I’d agree. Great issue. Even without the important insights into the backstory, this is a powerful stuff, well told. The parallel narratives trick is clever, and works really well.
It’s very cinematic. I haven’t seen Rise of the Planet of the Apes yet, but I’d imagine the more they lifted from this issue, the more powerful the movie would be!
For a so-called kids comic, Kirby keeps the horrors coming. In issue 17, we see that some humans have devolved into troglodytic little mole-men who only understand the words 'good' and 'bad'.
The real horror is in issue 20, when Ugash is about to be executed in the electric chair. He's not a nice gorilla - not that there seem to be many nice Gorillas in Earth AD - but what happens to him is just horrible.
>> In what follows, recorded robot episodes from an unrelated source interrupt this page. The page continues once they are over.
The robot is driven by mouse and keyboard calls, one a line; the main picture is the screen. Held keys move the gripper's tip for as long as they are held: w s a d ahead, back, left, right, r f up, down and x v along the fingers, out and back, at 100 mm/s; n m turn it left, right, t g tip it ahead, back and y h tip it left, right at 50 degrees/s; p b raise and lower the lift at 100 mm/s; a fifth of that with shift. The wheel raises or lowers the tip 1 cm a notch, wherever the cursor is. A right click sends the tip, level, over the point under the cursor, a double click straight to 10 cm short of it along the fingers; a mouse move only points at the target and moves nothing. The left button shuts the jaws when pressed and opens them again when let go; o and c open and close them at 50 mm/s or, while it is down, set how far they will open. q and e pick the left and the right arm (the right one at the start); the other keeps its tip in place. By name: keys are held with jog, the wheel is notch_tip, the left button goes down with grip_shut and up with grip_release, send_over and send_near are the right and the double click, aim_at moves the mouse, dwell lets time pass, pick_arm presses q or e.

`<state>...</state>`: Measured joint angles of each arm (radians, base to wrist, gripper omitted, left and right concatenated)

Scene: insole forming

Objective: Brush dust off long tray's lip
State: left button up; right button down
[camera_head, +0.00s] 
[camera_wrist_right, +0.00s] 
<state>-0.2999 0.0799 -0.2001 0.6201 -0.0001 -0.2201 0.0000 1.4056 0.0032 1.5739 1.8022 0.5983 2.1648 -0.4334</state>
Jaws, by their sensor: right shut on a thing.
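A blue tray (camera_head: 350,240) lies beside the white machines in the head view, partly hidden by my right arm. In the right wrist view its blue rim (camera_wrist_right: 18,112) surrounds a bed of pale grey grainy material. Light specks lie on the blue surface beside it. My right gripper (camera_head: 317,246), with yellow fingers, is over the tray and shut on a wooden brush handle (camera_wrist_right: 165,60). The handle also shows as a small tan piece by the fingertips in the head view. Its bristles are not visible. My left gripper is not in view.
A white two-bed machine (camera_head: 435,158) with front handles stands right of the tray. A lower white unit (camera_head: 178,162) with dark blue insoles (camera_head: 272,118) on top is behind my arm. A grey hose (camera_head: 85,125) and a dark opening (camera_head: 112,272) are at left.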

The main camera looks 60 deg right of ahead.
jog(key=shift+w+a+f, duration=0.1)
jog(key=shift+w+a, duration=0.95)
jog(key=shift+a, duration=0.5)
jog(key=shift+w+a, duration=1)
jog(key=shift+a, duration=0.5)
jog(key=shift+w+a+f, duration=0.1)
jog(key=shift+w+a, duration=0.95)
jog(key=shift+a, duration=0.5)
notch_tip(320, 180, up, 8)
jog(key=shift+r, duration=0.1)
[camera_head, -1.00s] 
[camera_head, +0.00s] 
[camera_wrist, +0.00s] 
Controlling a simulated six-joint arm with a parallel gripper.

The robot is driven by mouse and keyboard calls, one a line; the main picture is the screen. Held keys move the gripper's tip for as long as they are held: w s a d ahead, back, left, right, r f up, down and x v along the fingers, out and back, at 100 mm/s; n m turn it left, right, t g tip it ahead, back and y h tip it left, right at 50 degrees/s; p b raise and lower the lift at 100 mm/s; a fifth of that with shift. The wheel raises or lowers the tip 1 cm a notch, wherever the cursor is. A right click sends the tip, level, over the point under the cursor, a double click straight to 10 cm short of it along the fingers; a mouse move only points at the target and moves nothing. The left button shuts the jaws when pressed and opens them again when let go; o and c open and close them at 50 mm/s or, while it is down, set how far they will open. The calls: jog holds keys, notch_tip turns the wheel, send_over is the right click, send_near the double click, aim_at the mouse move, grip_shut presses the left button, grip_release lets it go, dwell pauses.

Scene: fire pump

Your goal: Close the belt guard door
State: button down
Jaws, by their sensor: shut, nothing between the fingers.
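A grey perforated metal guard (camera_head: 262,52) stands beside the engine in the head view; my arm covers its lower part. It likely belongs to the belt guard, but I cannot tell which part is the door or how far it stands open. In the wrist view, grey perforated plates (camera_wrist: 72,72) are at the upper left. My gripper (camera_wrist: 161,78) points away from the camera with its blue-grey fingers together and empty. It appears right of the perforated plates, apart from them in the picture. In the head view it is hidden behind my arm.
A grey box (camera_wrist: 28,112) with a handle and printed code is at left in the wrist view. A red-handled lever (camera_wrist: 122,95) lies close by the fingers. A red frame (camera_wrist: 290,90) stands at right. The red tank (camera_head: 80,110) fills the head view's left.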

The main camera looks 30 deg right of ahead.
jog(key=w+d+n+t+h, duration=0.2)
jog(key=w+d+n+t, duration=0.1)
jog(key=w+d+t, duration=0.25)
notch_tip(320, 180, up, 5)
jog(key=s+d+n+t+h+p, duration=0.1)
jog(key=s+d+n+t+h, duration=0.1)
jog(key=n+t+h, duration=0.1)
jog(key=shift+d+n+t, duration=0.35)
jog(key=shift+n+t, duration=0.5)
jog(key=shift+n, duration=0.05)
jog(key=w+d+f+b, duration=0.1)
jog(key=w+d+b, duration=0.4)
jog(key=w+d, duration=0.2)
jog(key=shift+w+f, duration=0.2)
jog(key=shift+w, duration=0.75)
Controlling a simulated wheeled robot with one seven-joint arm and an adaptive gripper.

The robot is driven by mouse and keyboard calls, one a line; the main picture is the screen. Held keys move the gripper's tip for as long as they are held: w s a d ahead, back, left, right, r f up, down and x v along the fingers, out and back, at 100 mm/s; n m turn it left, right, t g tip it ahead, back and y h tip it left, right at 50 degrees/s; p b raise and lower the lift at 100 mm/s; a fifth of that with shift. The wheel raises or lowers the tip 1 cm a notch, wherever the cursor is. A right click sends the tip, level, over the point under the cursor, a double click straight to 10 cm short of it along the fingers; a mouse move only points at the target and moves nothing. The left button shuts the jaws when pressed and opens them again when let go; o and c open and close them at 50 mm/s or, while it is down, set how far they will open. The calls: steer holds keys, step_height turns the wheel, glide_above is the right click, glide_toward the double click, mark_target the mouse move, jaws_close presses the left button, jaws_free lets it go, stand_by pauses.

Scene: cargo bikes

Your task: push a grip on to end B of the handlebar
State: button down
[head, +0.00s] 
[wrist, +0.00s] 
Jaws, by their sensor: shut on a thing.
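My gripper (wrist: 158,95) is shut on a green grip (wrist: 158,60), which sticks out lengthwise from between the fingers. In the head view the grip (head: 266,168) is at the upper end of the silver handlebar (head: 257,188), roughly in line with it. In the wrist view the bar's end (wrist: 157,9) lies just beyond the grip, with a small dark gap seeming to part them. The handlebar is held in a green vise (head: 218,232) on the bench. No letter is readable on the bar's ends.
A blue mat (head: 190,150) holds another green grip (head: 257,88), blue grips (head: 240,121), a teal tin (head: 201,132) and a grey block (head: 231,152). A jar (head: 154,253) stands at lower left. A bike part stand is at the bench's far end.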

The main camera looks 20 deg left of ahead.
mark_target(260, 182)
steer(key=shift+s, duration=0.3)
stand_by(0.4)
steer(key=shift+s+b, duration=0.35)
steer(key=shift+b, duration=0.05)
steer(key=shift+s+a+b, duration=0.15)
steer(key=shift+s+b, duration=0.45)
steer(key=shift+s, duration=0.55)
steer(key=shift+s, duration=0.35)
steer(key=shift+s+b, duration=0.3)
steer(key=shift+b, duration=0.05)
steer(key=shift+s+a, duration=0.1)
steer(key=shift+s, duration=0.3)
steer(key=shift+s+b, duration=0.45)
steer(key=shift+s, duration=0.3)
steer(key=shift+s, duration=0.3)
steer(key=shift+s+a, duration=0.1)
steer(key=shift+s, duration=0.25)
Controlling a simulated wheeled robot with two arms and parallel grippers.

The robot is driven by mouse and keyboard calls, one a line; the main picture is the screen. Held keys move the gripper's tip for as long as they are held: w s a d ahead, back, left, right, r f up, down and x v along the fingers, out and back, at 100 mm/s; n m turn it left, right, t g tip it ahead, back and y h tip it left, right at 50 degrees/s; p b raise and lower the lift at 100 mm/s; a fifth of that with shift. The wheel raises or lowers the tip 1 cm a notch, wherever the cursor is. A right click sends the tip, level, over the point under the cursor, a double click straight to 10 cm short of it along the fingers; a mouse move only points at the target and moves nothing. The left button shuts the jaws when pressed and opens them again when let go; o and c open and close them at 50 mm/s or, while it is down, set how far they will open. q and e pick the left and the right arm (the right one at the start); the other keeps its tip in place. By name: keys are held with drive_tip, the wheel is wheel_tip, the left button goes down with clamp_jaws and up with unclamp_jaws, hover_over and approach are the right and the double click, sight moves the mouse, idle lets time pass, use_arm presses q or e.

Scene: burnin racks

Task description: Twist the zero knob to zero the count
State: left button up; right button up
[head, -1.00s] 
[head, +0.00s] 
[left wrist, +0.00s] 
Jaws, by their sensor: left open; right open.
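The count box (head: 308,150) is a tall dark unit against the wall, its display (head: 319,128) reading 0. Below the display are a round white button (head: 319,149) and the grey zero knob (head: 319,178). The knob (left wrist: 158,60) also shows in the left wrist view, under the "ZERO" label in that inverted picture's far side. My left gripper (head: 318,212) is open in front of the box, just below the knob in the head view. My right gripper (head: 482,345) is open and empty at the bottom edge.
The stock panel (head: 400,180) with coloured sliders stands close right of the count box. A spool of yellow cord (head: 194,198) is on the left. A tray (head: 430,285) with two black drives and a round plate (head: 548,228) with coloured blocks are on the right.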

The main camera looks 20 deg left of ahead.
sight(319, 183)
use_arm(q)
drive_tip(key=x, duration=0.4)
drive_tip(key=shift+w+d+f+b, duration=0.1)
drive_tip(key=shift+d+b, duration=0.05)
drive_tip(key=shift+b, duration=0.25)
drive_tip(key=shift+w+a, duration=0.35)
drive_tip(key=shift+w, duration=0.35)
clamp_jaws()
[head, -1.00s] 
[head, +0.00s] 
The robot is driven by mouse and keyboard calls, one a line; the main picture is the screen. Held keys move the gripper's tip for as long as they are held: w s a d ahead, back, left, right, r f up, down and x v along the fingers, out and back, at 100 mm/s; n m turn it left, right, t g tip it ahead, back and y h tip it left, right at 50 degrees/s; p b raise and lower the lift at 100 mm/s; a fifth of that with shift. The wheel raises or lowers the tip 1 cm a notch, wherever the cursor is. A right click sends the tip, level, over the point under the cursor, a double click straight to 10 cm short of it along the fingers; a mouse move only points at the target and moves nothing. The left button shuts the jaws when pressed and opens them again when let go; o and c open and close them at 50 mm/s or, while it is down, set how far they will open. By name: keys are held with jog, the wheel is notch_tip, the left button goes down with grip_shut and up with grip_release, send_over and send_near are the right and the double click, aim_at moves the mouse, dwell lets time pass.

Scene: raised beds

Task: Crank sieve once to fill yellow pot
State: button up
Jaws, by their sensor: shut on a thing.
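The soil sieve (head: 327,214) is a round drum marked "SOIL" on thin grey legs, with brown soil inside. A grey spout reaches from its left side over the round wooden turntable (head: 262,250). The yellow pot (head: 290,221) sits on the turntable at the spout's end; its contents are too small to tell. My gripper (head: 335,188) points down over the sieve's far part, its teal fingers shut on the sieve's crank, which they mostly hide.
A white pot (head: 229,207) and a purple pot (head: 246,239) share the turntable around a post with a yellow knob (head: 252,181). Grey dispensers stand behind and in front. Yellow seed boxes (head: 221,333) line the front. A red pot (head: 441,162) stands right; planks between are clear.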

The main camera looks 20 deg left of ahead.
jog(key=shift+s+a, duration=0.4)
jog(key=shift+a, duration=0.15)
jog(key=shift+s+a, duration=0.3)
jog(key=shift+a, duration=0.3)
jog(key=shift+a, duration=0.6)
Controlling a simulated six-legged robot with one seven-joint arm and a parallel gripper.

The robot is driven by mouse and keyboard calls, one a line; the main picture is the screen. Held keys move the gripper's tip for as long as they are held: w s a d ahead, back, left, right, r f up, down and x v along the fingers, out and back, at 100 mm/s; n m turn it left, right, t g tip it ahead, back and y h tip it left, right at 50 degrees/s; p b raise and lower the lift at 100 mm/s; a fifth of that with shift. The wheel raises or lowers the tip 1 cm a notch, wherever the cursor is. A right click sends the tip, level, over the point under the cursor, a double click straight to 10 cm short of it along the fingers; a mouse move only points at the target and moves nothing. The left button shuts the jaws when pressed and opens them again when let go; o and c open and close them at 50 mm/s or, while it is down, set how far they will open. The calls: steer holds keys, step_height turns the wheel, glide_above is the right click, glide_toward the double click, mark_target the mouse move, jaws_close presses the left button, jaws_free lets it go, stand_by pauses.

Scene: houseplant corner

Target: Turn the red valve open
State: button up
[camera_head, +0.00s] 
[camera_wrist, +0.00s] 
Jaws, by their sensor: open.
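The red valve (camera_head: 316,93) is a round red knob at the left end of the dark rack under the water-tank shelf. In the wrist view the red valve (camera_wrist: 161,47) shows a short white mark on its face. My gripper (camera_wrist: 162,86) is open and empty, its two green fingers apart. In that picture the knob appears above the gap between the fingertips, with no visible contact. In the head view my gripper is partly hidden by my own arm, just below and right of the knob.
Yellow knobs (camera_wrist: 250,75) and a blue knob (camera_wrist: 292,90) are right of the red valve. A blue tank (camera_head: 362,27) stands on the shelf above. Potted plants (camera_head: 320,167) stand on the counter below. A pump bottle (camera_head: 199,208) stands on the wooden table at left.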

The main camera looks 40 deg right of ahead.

It's chilling that he doesn't know why the automatons are trying to put him in the chair, but we do. And then it's worse when he realises that his life is about to be snuffed out like a light. Kirby put real feeling into that sequence. The fact that Ugash is such an unlikeable brute, but we are still aghast at what might happen to him says much for Kirby's craft, and for the real engagement he must have had with the subject. There seems to be an attitude to capital punishment coming through. A state kills people with the same heartlessness and lack of feeling that the automatons try to do here.
The stark cold way Kirby presents the horror of it is an echo of what almost happened to Kamandi in the gas chamber. It's the inhumanity of it Kirby conveys so well. Treating humans like objects or just animals. Looking at the gas chamber sequence in issue 14 again, Kirby seems to have modeled the inside of the room on what the dormitorys of the concentration camps were like, with the rough wooden bunkbeds on top of each other like that.
Kamandi seems pretty unrelenting, doesn't it?